On parliamentary scrutiny, the Minister referred to the ample opportunity for debate in the affirmative procedure. We all know about the affirmative procedure. It is a yes/no question, as the noble and learned Lord, Lord Goldsmith, pointed out a moment ago. The matters before the House cannot be amended and frequently, nothing happens as a result of any Motion that may be moved in opposition. If it is Her Majesty’s Opposition’s policy not to vote in favour of a fatal amendment, the whole process is completely nugatory. I have heard Labour Whips tell their members not to vote in the case of a fatal amendment simply for that reason alone.
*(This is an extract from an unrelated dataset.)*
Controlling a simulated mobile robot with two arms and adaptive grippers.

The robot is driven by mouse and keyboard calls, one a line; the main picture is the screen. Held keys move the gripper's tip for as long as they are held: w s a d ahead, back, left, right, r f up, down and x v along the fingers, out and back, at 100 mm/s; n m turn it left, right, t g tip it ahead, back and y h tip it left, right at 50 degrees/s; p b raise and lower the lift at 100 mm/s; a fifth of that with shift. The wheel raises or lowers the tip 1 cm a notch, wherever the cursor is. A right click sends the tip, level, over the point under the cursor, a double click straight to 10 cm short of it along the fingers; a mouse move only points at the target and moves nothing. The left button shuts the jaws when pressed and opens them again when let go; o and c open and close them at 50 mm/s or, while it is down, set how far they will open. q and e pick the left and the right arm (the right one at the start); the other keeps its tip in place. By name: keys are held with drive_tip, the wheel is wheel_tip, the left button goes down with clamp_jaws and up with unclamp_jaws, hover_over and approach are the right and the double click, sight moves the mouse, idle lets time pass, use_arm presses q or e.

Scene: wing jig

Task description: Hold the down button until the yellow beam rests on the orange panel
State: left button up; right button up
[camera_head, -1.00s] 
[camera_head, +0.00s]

Their turn will come.
The affirmative procedure is not in any way proper parliamentary scrutiny. Scrutiny under the Constitutional Reform and Governance Act 2010 has proved to be a non-event. It has already been quoted, but I will do so again: the Constitution Committee referred to that procedure being “limited and flawed” and indeed never properly applied.
It could be said that you can have democratic legitimacy providing there is direct participation in the legislative process by means of consultation. It is very noticeable that in this Bill there is no provision for consultation. Schedule 6 is devoid of any mention of it. That gives an opportunity for those affected by legislation directly to influence its content. Consultation is not everything: it has its problems. There are issues, for example, about the quality of the consultation document. That document may not reach the hands of everybody who is affected. The choice of who gets the document will be with the Government. Organisations or individuals may not have the time or the skills to deal with it. Strong groups who are well organised may have a disproportionate influence in the consultation process. It is of course useless, unless the Government are prepared to take the views of the consultees into account.